Updated: Mar 25
Grief takes people in different ways. Mrs. Allynson’s had moved her to change her chalk-stripe costume for a soft, blue housedress that fitted in her waist, fell loose along her arms and clung from her hips down. The blue was livened by a string of cut stones of a lighter shade, a dark silk flower pinned high on a mandarin collar, high-heeled matching slippers, straight seams and a scent of jasmine blossom in her hair. We didn’t speak. She seemed a little out of joint. Following close behind her to the top of the stair was work you don’t expect to get paid for.
That’s Newman, the shamus in Shamus Dust, contemplating the recent widow of a client’s lawyer. Shamus Dust, in its way, is an elegy for noir as I understand it. The recent widow follows on a long line of women in noir. To explain how the line came about, let me start with a story.
First an admission. I’m a museum hound, but also a relative newcomer to American history, so the museums that tell it are apt to intrigue. As for instance, the Minnesota History Center Saint Paul. You see, it has sign in the foyer, pointed at a gallery, that says: Minnesota’s Greatest Generation. Now which generation in the world do you think that might that be? I guessed at pioneer tales of the mid-West, or perhaps of harnessing the giant Mississippi (thrilling - there are no rivers in my country, or even a year-round stream). I licked my lips, kid in a candy store, took the stair and couldn’t have been more wrong. The story is strictly twentieth century.
For the Minnesota History Center, its greatest generation was born in the shadow of the Great War. Raised through the pit of the Great Depression. It was in its teens through the New Deal and the Dust Bowl years and then, when the very hardest times began easing, it learned for the first time where Pearl Harbor was. So it upped and migrated to find war production work. Fought across oceans. And four years later those who came back braced for A-bombs, the Cold War and Korea. Any one of those upheavals would have left its mark. The women and the men we’re talking about had run the gamut by the time they were in their thirties. Why remind you of their story? Because they were the audience ready-made for noir. And they found it at the movies.
Film noir? It was a phenomenon that sparked almost magically in Hollywood in the midst of the Second World War, in studios short on resources but long on talent. The spark was fanned by a wave of European refugee film-makers, schooled in a startling, expressionist cinema of careening angles, terse lighting and dense shadows. And it set alight some of the studios’ most bankable contract stars, losing interest in their regular Happy Ever After fare just as much as their audiences were. Enter a Hollywood era ready and able to make movies for dark, disillusioned times.
For women in noir, this is where it starts, in a stunning decade and more of film-making that ran on through the end of the studio system.
The influences on and forerunners of these movies fill walls in film institute libraries. But we’ll cut to the chase, when Paramount bought rights to a long short story by James M. Cain, and it transformed into a 1944 film masterpiece. Billy Wilder directed. He brought in Raymond Chandler, no less, to share the screenwriting. The experimental, claustrophobic photography is John Seitz. But since it’s the women in noir we’re here for, our special interest in Double Indemnity is the casting. Also because it’s a movie that gets fingered for the first film noir.

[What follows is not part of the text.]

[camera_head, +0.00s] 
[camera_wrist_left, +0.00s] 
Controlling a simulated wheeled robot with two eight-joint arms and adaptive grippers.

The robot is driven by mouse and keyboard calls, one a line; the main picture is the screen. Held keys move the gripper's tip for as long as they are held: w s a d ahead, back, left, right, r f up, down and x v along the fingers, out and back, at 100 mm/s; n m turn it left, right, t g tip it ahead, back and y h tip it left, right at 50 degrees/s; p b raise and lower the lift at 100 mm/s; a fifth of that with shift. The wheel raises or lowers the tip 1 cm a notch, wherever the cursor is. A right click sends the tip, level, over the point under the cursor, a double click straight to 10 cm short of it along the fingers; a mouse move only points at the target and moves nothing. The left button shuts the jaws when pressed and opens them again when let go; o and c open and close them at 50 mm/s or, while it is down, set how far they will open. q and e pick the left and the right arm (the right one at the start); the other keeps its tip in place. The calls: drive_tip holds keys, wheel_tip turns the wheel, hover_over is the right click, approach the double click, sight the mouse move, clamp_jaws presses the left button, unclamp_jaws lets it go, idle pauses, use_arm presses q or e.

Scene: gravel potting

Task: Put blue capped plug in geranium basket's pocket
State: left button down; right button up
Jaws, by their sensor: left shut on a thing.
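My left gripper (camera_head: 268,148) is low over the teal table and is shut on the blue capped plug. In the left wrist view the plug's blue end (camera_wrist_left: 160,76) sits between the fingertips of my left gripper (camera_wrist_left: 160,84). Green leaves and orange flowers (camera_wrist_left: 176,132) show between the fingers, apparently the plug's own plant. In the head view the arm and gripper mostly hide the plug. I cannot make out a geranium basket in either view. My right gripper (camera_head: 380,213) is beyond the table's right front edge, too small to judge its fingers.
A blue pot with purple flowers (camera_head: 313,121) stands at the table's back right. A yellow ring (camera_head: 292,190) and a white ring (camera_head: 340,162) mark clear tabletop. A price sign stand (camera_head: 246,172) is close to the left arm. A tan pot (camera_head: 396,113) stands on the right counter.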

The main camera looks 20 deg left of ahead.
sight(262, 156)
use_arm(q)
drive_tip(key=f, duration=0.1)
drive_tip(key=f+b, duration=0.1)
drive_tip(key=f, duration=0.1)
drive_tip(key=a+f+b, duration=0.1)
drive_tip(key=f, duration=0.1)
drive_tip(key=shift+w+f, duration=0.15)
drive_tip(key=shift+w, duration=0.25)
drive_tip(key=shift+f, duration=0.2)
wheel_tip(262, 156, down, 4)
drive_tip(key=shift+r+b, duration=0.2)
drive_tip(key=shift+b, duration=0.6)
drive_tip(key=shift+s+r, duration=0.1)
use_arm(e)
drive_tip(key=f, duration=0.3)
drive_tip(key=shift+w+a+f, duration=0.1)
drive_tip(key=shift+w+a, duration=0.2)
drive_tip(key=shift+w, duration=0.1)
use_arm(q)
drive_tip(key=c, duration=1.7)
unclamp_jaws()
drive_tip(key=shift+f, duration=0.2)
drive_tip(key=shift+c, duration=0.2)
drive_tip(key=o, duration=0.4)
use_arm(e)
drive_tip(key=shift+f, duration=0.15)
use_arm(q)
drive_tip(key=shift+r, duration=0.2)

Cain’s is an everyday, based-on-a-true-crime tale of clear-eyed, suburban lust, complicity, murder and life insurance. Wilder had the call on casting. His was the striking idea of persuading Fred MacMurray to play against type as insurance salesman Walter Neff. For the hardshell wife who seduces him to chalk off her older husband, he went to Barbara Stanwyck. In 1944, stars didn’t come bigger. In that year MacMurray was the highest earning star in Hollywood. Stanwyck was a screen goddess supreme, not only top earning actress, but the highest paid woman in America. Also, well aware that the role of unredeemed, clear-eyed, corrupt and sexually incandescent manipulator Phyllis Dietrichson, might not be altogether best for her image.
Yet she let herself be persuaded too (eased by a $100,000 fee equal to MacMurray’s). The performances are electric. The result, a fearless original. Double Indemnity became a box office and critical triumph. More important, Miss Stanwyck’s Phyllis Dietrichson blazed a trail; the start of a line of magnetic, subversive, illusion-free and armor-plated women who chimed perfectly for movie audiences right through the early Cold War.
That era of noir got overtaken, naturally enough, along with the generation it was made for. But it cast a shadow that reaches down to us today. For the fact is, these are the movies that showed how to write rounded, smart, convincing women who could also be as dark and transgressive as their times or any of the men around them. And once out of the box, there’s been no putting them back. You’ll have your own favorites in current crime fiction. But with times darkening again, it can be fascinating - also a lot of fun - to rediscover the originals, and be reminded of the period they sprung from.